Repeat the material verbatim. Images are excluded from the copy.

═══ Exercise data ═══

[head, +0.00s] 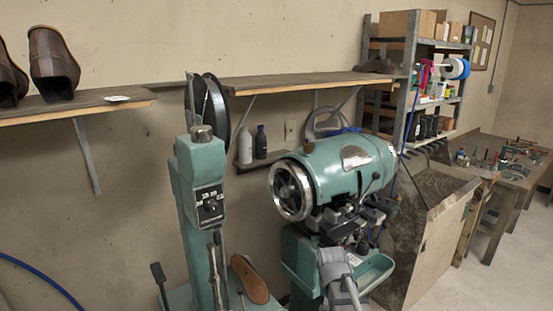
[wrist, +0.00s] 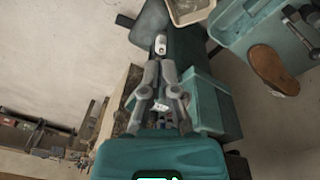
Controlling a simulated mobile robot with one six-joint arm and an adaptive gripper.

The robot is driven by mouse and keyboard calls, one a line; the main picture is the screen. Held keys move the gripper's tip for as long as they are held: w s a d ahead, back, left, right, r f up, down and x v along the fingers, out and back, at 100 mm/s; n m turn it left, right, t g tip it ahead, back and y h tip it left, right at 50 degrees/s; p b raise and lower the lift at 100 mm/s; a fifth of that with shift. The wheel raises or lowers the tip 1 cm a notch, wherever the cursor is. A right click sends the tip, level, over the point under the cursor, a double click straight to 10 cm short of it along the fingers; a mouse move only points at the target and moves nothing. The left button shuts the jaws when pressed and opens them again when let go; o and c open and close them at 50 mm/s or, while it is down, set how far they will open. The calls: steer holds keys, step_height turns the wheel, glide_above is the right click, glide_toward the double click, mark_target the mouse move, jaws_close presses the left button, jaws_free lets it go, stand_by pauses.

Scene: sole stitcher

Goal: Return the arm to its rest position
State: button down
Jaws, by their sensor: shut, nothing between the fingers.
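My gripper (wrist: 160,55) shows in the wrist view at the middle of the picture. Its two grey fingers are together, with nothing held between them. The fingers show against the teal machine parts, with a rounded teal body below them in the picture. I cannot tell how far the fingertips are from the machine. In the head view, grey parts show low in the picture in front of the machine, but I cannot make out the fingertips there.
The teal stitching machine (head: 335,180) and its teal column (head: 197,185) stand ahead. A brown sole (head: 250,279) lies between them and also shows in the wrist view (wrist: 273,70). A wall shelf (head: 290,82), metal rack (head: 412,70) and workbench (head: 510,172) stand beyond. Floor is open at right.

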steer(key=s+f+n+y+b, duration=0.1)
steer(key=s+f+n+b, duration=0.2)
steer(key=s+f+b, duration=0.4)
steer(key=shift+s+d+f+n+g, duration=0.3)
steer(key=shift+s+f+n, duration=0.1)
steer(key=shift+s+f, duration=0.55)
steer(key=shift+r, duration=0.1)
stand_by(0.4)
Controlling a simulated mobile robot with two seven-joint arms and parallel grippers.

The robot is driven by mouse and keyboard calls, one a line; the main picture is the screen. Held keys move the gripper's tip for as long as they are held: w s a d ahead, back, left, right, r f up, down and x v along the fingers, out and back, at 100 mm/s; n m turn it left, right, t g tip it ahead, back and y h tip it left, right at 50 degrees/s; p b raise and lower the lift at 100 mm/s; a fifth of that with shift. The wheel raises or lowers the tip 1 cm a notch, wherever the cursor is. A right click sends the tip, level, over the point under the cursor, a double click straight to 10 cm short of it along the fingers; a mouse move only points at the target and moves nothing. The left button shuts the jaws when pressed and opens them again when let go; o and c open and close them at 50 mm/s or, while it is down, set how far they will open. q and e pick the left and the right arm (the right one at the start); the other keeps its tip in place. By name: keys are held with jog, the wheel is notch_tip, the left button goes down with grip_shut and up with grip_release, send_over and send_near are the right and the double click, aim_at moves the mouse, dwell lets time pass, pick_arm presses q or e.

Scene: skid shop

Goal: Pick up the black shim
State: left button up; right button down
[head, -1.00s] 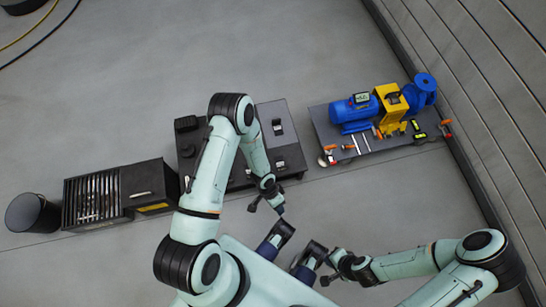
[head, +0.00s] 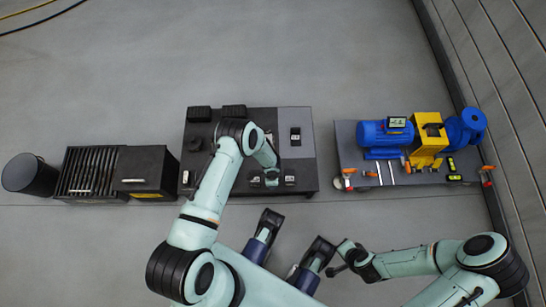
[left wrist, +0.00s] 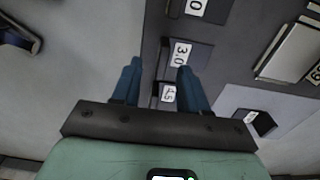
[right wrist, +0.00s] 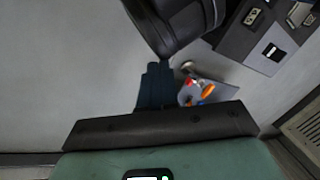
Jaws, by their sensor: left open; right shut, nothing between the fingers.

═══

-- Reply --
[head, +0.00s] 
[wrist, +0.00s] 
Controlling a simulated mobile robot with one six-joint arm and an adaptive gripper.

The robot is driven by mouse and keyboard calls, one a line; the main picture is the screen. Held keys move the gripper's tip for as long as they are held: w s a d ahead, back, left, right, r f up, down and x v along the fingers, out and back, at 100 mm/s; n m turn it left, right, t g tip it ahead, back and y h tip it left, right at 50 degrees/s; p b raise and lower the lift at 100 mm/s; a fifth of that with shift. The wheel raises or lowers the tip 1 cm a notch, wherever the cursor is. A right click sends the tip, level, over the point under the cursor, a double click straight to 10 cm short of it along the fingers; a mouse move only points at the target and moves nothing. The left button shuts the jaws when pressed and opens them again when let go; o and c open and close them at 50 mm/s or, while it is down, set how far they will open. The calls: steer holds keys, step_height turns the wheel, glide_above is the right click, glide_toward the double click, mark_target the mouse move, jaws_close presses the left button, jaws_free lets it go, stand_by pauses.

Scene: sole stitcher

Goal: Return the arm to its rest position
State: button down
Jaws, by their sensor: shut, nothing between the fingers.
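My gripper (wrist: 160,55) shows in the wrist view at the middle of the picture. Its two grey fingers are together, with nothing held between them. The fingers show against the teal machine parts, with a rounded teal body below them in the picture. I cannot tell how far the fingertips are from the machine. In the head view, grey parts show low in the picture in front of the machine, but I cannot make out the fingertips there.
The teal stitching machine (head: 335,180) and its teal column (head: 197,185) stand ahead. A brown sole (head: 250,279) lies between them and also shows in the wrist view (wrist: 273,70). A wall shelf (head: 290,82), metal rack (head: 412,70) and workbench (head: 510,172) stand beyond. Floor is open at right.

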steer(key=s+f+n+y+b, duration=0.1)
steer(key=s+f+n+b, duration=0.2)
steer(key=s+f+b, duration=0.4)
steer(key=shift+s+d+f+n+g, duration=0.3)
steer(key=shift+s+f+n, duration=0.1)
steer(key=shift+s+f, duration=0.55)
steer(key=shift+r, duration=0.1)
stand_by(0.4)
Controlling a simulated mobile robot with two seven-joint arms and parallel grippers.

The robot is driven by mouse and keyboard calls, one a line; the main picture is the screen. Held keys move the gripper's tip for as long as they are held: w s a d ahead, back, left, right, r f up, down and x v along the fingers, out and back, at 100 mm/s; n m turn it left, right, t g tip it ahead, back and y h tip it left, right at 50 degrees/s; p b raise and lower the lift at 100 mm/s; a fifth of that with shift. The wheel raises or lowers the tip 1 cm a notch, wherever the cursor is. A right click sends the tip, level, over the point under the cursor, a double click straight to 10 cm short of it along the fingers; a mouse move only points at the target and moves nothing. The left button shuts the jaws when pressed and opens them again when let go; o and c open and close them at 50 mm/s or, while it is down, set how far they will open. q and e pick the left and the right arm (the right one at the start); the other keeps its tip in place. By name: keys are held with jog, the wheel is notch_tip, the left button goes down with grip_shut and up with grip_release, send_over and send_near are the right and the double click, aim_at moves the mouse, dwell lets time pass, pick_arm presses q or e.

Scene: skid shop

Goal: Pick up the black shim
State: left button up; right button down
[head, -1.00s] 
[head, +0.00s] 
[left wrist, +0.00s] 
[right wrist, +0.00s] 
Jaws, by their sensor: left open; right shut, nothing between the fingers.

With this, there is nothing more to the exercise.